Ed è gelido il brivido che si prova vedendo l'Omino di Burro con tutti quei ragazzini alla sua mercé prima ancora che diventino dei ciuchini, quello sguardo unto e mellifluo che sottintende una malcelata pedofilia è più raggelante di tanta messa in scena esplicita.
Gli unici appunti che mi sento di muovere sono in merito alle musiche, che a volte in alcuni momenti non sono riuscite a comunicarmi il coinvolgimento che mi sarei aspettato, lasciandomi quindi più distaccato dal racconto di quanto avrei voluto, e la presenza di Roberto Benigni.
Il suo Geppetto è talmente riuscito e il carisma e la presenza scenica dell'attore così importanti che il risultato è quello di far calare inevitabilmente il film in tutta la parte in cui lui non c'è.
Ma sono minuzie, dettagli di poco conto all'interno di un'opera che finalmente porta sul grande schermo una storia magnifica e senza tempo, con una dolcezza mai vista nel Cinema Italiano e una malìa in grado di stregare sicuramente sia i piccoli che gli adulti.

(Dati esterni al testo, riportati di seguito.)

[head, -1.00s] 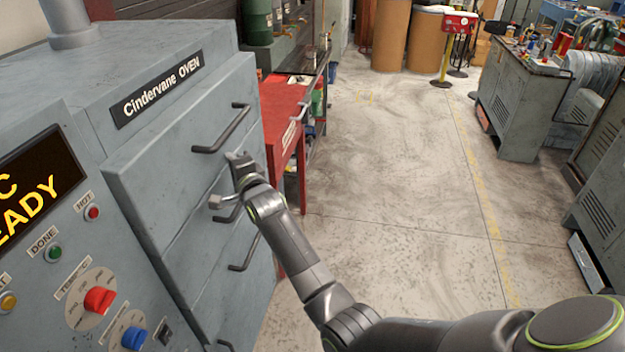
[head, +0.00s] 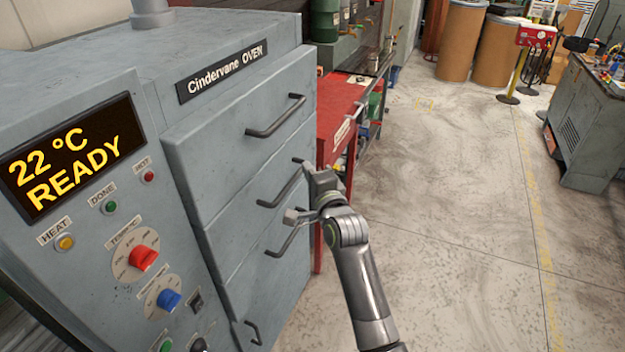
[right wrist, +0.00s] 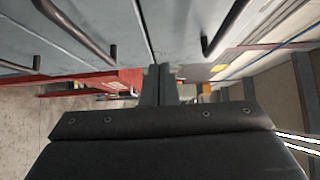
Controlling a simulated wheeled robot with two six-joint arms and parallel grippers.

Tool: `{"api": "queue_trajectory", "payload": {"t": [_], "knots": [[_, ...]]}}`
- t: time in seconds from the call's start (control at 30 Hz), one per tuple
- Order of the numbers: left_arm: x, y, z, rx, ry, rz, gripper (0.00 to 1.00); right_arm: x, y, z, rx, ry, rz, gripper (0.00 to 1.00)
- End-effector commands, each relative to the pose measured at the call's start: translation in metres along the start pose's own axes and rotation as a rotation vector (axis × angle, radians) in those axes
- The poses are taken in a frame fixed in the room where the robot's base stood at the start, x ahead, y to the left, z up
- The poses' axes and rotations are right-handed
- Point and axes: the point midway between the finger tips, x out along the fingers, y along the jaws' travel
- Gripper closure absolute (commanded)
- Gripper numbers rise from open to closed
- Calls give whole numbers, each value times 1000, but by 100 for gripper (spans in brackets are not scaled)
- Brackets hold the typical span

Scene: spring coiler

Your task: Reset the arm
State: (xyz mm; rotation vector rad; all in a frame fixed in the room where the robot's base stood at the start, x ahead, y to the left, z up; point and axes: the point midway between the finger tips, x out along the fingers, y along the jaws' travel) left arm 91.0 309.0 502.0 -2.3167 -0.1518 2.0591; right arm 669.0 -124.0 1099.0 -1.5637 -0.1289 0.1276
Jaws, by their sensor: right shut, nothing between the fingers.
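My right gripper (head: 320,180) is in front of the grey oven (head: 190,95), by the right end of the second drawer handle (head: 282,188). I cannot tell whether it touches that handle. It is shut and empty. In the right wrist view its two fingers (right wrist: 160,84) lie together with nothing between them, and handles (right wrist: 78,28) show beyond. My right arm (head: 360,275) rises to it from the bottom of the head view. My left gripper is not in view.
The oven has several handles and a display (head: 72,155) reading 22 °C READY, with a red knob (head: 143,258) and a blue knob (head: 169,299) below. A red bench (head: 342,110) stands just behind the gripper. The concrete floor (head: 460,190) to the right is open.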

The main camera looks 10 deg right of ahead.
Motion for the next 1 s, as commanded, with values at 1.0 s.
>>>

Perché fondamentalmente Pinocchio è la storia di tutti noi, il suo Viaggio dell'eroe è il passaggio dall'infanzia all'età adulta, dalle azioni alle quali le conseguenze in fondo non importano granché alle responsabilità e alle prese di coscienza del fatto che ogni cosa che facciamo ha un effetto sul prossimo, su chi ci sta accanto, su chi ci vuole bene.
Matteo Garrone è quindi riuscito secondo me a rompere del tutto quella strana "Maledizione di Pinocchio", che faceva sì che chiunque decidesse di affrontare la storia del burattino che diventa un bambino vero finisse con lo scontrarsi con un insuccesso.
Il suo Pinocchio pulsa di una vita che fa bene al Cinema tutto, non solo a quello patrio, e respira un'artigianalità che andrebbe ricercata, rincorsa e ritrovata da tanti cineasti per ridare vera emozione al racconto per immagini.
Benedetto Croce disse una volta che "Il legno, in cui è tagliato Pinocchio, è l'Umanità".
Garrone ne ha evidentemente fatto tesoro, e ha regalato all'Umanità stessa una perla preziosa, che sorpassa i confini del tempo e dello spazio, pronta per essere accolta e amata dall'abbraccio del mondo.